Nie mam nic do nikogo, nawet Ciebie. Wyznaję zasadę "żyj tak,byś nie szkodził innym" . Lecz jestem niestety prawie pewien ,że Ty ,jeśli piszesz to co piszesz na poważnie (nie robisz sobie jaj) kilkaset lat temu cieszyłbyś się z płonących stosów. Lecz ,na szczęście, świat się zmienił...
Pytanie do fanatyka religijnego. W wersji oryginalnej w którą wierzysz, jak już Noe wypuścił zwierzynę ze statku na ląd - czym żywiły się zwierzęta drapieżne?
Przeczytałam kilka wypowiedzi z tego, stwierdziłam, że dyskusja jest bez sensu. Po co interpretować tutaj Biblię, to jest tylko film. Większości radzę nie spinać pośladów i zapoznać się z pojęciem "fikcja fabularna" oraz domyślić się, na jakiej zasadzie działa produkcja filmów w Holiłudzie.
A, oczywiście, zgodnie z konwencją - pozdrawiam serdecznie.
Film słaby, Boga zdecydowanie w nim brakuje, ale nie do końca kiepski. Te jak to nazywasz czarne transformersy to upadli aniołowie z księgi Henocha. Warto by się było zapoznać. Niestety nie pokazani jako upadli aniołowie, ojcowie gigantów, ale jako coś dobrego - czyli lipa i kłamstwo na całego. Całą ekologia itd. z tym się zgadzam, straszny syf. W pewnym sensie ciekawa historia, ale ogólnie słaby film wypaczające historię Noego.
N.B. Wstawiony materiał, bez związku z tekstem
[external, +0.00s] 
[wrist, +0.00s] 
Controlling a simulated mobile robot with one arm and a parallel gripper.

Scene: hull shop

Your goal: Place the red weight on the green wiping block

Poziom intelektualny ateistów akurat jest pewnie wyższy niż większości chrześcijan
Ateista przynajmniej myśli samodzielnie a nie wierzy w starą książke i to co słyszy w kościele
Jeszcze się nie zdarzyło spotkać ateisty myślącego, muszę sprostować drogi naśladowco Pana Jukatosa. Pozdrawiam serdecznie.